Exercise task
Transcribe the material in full, exactly as written.

Given data
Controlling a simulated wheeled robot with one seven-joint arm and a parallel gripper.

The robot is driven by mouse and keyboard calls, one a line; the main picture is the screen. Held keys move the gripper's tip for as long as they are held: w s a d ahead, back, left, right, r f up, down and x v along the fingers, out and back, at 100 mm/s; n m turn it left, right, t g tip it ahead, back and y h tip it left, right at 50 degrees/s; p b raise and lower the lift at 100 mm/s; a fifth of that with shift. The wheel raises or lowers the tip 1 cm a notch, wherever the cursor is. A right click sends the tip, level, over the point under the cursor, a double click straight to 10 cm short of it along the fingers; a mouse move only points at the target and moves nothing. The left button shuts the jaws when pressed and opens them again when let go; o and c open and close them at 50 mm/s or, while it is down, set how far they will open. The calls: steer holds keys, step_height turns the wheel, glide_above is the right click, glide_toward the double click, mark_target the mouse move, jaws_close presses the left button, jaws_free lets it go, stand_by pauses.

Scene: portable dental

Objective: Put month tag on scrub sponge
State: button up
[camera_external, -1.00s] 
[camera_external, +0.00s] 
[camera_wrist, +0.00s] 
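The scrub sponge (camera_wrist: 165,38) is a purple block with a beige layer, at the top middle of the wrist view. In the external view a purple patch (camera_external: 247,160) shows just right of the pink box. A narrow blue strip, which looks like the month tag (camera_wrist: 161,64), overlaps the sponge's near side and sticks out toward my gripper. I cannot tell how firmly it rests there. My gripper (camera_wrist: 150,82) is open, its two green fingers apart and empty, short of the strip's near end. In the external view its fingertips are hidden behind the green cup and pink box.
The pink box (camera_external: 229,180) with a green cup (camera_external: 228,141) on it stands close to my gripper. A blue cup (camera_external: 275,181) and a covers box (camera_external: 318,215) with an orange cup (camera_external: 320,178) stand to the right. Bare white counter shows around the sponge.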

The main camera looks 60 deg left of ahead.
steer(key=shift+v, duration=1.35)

Output of the task
Controlling a simulated wheeled robot with one seven-joint arm and a parallel gripper.

The robot is driven by mouse and keyboard calls, one a line; the main picture is the screen. Held keys move the gripper's tip for as long as they are held: w s a d ahead, back, left, right, r f up, down and x v along the fingers, out and back, at 100 mm/s; n m turn it left, right, t g tip it ahead, back and y h tip it left, right at 50 degrees/s; p b raise and lower the lift at 100 mm/s; a fifth of that with shift. The wheel raises or lowers the tip 1 cm a notch, wherever the cursor is. A right click sends the tip, level, over the point under the cursor, a double click straight to 10 cm short of it along the fingers; a mouse move only points at the target and moves nothing. The left button shuts the jaws when pressed and opens them again when let go; o and c open and close them at 50 mm/s or, while it is down, set how far they will open. The calls: steer holds keys, step_height turns the wheel, glide_above is the right click, glide_toward the double click, mark_target the mouse move, jaws_close presses the left button, jaws_free lets it go, stand_by pauses.

Scene: portable dental

Objective: Put month tag on scrub sponge
State: button up
[camera_external, -1.00s] 
[camera_external, +0.00s] 
[camera_wrist, +0.00s] 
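The scrub sponge (camera_wrist: 165,38) is a purple block with a beige layer, at the top middle of the wrist view. In the external view a purple patch (camera_external: 247,160) shows just right of the pink box. A narrow blue strip, which looks like the month tag (camera_wrist: 161,64), overlaps the sponge's near side and sticks out toward my gripper. I cannot tell how firmly it rests there. My gripper (camera_wrist: 150,82) is open, its two green fingers apart and empty, short of the strip's near end. In the external view its fingertips are hidden behind the green cup and pink box.
The pink box (camera_external: 229,180) with a green cup (camera_external: 228,141) on it stands close to my gripper. A blue cup (camera_external: 275,181) and a covers box (camera_external: 318,215) with an orange cup (camera_external: 320,178) stand to the right. Bare white counter shows around the sponge.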

The main camera looks 60 deg left of ahead.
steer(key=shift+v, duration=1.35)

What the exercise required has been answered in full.